И опять же нельзя забывать и об особом характере Горбачева, искренне
верившего, что спровоцированное им общественное потрясение, затронувшее
властные и имущественные интересы влиятельных слоев общества и номенклатуры,
не вызовет активного, а тем более агрессивного сопротивления. И все-таки не
в мягкости натуры объяснение политической невнятности первого этапа
перестройки. Вот авторитетное мнение о Горбачеве человека с репутацией
"резкого" политика - Лигачева: "Нередко приходится слышать, что Горбачев -
слабовольный человек. Это не так. Это кажущееся впечатление". Осенью 86-го,
осознав, что с помощью одних только политических деклараций и телепроповедей
"расшевелить" страну не удается и каких-либо перемен в экономической жизни
не происходит, он "по-лигачевски" наседает в Политбюро на Ельцина: "Борис
Николаевич, закрывай конторы в подвалах, выселяй оттуда чиновников и
бездельников, отдавай все это под кафе, молодежные клубы, помещения для
студенческих встреч". Несколькими месяцами позже, добившись одобрения на
Пленуме ЦК плана экономической реформы, Михаил Сергеевич "навалился" на
Рыжкова, требуя от него радикальных шагов, призывая "отказаться от полумер".
Эти столь нетипичные для Горбачева всплески нетерпения, готовность вернуться
к традиционно-штурмовому, обкомовскому методу решения экономических проблем
отражали накапливавшееся раздражение, если не отчаяние инициаторов
Перестройки, столкнувшихся с упорным сопротивлением среды и обнаруживших,
как писал Яковлев, что "их вера в то, что партия и народ не смогут не
поддержать действительно честную и разумную политику, обернулась иллюзией".
Но хотя расставание с иллюзиями было, по-видимому, неизбежной ступенью,
которую надо было одолеть и Горбачеву, и его окружению, и всей стране,
прежде чем двинуться дальше, и с этой точки зрения время было потрачено не
зря, генсека не покидало ощущение усиливающегося политического цейтнота.

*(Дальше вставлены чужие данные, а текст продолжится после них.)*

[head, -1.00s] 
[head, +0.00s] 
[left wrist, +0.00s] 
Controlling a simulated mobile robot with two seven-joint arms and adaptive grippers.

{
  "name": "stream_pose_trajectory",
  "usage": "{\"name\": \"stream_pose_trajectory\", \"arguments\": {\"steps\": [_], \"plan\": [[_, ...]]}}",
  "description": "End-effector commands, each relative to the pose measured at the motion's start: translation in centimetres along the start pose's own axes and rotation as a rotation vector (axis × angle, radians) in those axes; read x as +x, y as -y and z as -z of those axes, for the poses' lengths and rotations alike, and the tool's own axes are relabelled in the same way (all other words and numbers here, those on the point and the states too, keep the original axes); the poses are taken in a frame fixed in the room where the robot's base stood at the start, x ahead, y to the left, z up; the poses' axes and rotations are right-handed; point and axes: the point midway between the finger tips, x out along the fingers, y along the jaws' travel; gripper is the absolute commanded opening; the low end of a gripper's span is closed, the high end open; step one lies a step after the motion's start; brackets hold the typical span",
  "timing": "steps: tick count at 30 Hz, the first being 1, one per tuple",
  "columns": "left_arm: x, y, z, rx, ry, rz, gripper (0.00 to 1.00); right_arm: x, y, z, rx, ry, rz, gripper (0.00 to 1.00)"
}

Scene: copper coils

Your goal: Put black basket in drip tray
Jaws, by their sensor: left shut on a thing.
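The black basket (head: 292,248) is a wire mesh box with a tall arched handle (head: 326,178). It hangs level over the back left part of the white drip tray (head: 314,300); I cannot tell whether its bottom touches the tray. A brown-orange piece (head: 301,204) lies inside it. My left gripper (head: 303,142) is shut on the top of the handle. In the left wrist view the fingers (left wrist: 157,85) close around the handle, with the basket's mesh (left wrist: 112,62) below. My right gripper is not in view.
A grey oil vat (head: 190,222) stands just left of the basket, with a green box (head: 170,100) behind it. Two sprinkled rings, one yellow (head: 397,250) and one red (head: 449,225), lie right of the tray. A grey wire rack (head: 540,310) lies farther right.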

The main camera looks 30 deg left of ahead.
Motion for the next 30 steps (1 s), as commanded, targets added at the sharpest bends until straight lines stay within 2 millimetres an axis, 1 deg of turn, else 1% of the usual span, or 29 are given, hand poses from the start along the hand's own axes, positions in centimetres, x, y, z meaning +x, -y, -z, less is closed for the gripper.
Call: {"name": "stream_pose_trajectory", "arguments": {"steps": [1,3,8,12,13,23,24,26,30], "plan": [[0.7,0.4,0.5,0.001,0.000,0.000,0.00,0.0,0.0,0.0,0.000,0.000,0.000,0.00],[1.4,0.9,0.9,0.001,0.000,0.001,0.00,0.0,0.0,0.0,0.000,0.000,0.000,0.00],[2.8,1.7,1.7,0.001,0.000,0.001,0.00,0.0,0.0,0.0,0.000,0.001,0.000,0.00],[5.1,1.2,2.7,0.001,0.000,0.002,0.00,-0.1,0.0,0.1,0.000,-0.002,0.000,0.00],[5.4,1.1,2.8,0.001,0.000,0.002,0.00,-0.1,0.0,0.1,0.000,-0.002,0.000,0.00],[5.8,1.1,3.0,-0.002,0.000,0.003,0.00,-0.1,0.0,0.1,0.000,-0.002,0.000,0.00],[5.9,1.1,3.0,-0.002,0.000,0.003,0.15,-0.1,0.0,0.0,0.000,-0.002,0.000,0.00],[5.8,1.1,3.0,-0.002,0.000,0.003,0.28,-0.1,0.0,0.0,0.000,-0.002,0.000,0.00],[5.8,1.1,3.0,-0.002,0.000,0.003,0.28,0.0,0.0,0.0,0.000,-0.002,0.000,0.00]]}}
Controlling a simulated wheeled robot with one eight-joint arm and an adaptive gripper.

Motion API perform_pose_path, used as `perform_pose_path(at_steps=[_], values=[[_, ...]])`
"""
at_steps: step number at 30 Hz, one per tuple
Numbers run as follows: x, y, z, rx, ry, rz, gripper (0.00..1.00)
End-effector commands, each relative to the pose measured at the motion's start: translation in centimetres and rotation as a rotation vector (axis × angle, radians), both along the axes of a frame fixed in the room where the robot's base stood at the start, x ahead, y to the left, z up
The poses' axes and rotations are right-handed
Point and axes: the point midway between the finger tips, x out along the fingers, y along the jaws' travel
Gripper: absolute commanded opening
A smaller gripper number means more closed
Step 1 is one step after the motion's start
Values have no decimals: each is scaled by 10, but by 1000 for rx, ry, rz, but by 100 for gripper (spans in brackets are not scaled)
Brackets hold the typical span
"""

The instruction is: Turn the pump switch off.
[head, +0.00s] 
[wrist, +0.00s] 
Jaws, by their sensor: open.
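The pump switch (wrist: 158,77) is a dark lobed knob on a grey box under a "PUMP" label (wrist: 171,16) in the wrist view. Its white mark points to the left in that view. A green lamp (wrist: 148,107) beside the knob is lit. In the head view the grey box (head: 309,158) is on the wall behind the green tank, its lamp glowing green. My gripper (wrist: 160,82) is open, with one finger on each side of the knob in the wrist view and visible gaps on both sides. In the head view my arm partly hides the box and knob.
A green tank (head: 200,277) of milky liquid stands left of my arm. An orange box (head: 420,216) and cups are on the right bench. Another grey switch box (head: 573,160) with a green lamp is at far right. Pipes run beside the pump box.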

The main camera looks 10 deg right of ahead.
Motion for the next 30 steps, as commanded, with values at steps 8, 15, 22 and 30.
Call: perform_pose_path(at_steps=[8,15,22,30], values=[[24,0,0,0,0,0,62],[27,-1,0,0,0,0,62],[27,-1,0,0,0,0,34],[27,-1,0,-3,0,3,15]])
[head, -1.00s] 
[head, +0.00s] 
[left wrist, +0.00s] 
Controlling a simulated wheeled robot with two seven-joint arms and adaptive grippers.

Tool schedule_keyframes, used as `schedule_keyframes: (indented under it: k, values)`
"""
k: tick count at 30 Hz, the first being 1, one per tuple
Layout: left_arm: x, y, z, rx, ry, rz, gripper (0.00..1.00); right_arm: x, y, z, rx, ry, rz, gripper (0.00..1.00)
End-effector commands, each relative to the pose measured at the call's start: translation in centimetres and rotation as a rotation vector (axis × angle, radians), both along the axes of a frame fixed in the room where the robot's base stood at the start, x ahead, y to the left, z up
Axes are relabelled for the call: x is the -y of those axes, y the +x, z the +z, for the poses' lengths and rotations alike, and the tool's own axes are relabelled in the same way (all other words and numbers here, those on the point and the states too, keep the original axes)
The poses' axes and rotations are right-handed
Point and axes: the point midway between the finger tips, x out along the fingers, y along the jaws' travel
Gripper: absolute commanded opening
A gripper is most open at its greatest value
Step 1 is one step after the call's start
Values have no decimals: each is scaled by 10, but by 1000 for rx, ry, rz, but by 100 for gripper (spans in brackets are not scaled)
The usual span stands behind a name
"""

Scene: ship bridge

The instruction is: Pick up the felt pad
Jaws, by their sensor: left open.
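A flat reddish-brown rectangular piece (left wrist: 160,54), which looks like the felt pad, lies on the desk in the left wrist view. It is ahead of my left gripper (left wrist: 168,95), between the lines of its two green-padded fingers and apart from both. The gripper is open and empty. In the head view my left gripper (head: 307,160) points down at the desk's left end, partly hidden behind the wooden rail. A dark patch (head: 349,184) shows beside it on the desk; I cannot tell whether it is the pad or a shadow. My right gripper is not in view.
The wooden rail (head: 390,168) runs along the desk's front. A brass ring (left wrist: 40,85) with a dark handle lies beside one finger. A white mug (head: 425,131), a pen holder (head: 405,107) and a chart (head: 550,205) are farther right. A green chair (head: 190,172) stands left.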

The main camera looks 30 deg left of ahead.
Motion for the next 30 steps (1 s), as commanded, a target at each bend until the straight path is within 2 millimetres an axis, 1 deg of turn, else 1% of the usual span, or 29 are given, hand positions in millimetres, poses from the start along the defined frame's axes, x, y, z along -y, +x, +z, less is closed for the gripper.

Именно оно заставляло его маневрировать, подходить к одной и той же проблеме
с разных сторон и нервничать, когда обнаруживал, что ходит по кругу. Тогда
он еще не осознавал, что круг очерчен флажками той идеологической догмы, с
которой он еще никак не решался расстаться. А может быть, просто избегал
публичности, считая это преждевременным. Ведь сказал же как-то своему
помощнику А.Черняеву: "Я пойду так далеко, насколько будет нужно, и никто
меня не остановит".
В этот критический для дальнейшей судьбы Перестройки момент Горбачев
устоял перед двойным соблазном: он мог по-брежневски смириться с
обстоятельствами и, "освежив" фасад режима, отказаться от реальных попыток
сдвинуть с места оказавшуюся неподъемной глыбу реформирования Системы. Этого
ждала от него правящая номенклатура, пережившая разных реформаторов и
успешно похоронившая не одну потенциальную реформу. Мог ринуться в
популистские импровизации и соскользнуть в ловушку приказного и внешне
радикального административного реформаторства. Это могло хотя бы на время
поднять планку его популярности - ведь наш народ привык видеть в своих
руководителях царей и вождей и ждать, что очередной "хозяин Кремля" уволит,
разгонит, накажет кого надо, то есть наведет наконец в стране "порядок".
Он не сделал ни того ни другого и у тех и у других заслужил репутацию
колеблющегося и нерешительного политика. Однако именно таким способом он
сохранил для себя и для общества шанс двинуться дальше. Как считает
А.Яковлев, "во многом преобразования были обречены на непоследовательность.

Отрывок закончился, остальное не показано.